Given exercise:
Extract the entries in their exact form.

Records shown:
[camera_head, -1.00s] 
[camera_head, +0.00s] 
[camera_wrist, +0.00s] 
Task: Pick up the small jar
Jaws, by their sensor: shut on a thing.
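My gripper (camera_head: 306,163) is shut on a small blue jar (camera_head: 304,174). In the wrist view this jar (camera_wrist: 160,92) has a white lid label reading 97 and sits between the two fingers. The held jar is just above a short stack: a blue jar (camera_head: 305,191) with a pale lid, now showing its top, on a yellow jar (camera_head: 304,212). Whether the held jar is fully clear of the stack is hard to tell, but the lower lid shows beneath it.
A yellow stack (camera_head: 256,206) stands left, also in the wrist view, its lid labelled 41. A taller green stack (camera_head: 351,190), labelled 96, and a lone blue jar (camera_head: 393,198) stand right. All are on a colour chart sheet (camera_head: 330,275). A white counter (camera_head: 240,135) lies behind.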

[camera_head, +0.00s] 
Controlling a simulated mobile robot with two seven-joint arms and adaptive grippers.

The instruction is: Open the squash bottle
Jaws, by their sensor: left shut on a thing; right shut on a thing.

Solved problem:
[camera_head, -1.00s] 
[camera_head, +0.00s] 
[camera_wrist, +0.00s] 
Task: Pick up the small jar
Jaws, by their sensor: shut on a thing.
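My gripper (camera_head: 306,163) is shut on a small blue jar (camera_head: 304,174). In the wrist view this jar (camera_wrist: 160,92) has a white lid label reading 97 and sits between the two fingers. The held jar is just above a short stack: a blue jar (camera_head: 305,191) with a pale lid, now showing its top, on a yellow jar (camera_head: 304,212). Whether the held jar is fully clear of the stack is hard to tell, but the lower lid shows beneath it.
A yellow stack (camera_head: 256,206) stands left, also in the wrist view, its lid labelled 41. A taller green stack (camera_head: 351,190), labelled 96, and a lone blue jar (camera_head: 393,198) stand right. All are on a colour chart sheet (camera_head: 330,275). A white counter (camera_head: 240,135) lies behind.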

[camera_head, +0.00s] 
Controlling a simulated mobile robot with two seven-joint arms and adaptive grippers.

The instruction is: Open the squash bottle
Jaws, by their sensor: left shut on a thing; right shut on a thing.

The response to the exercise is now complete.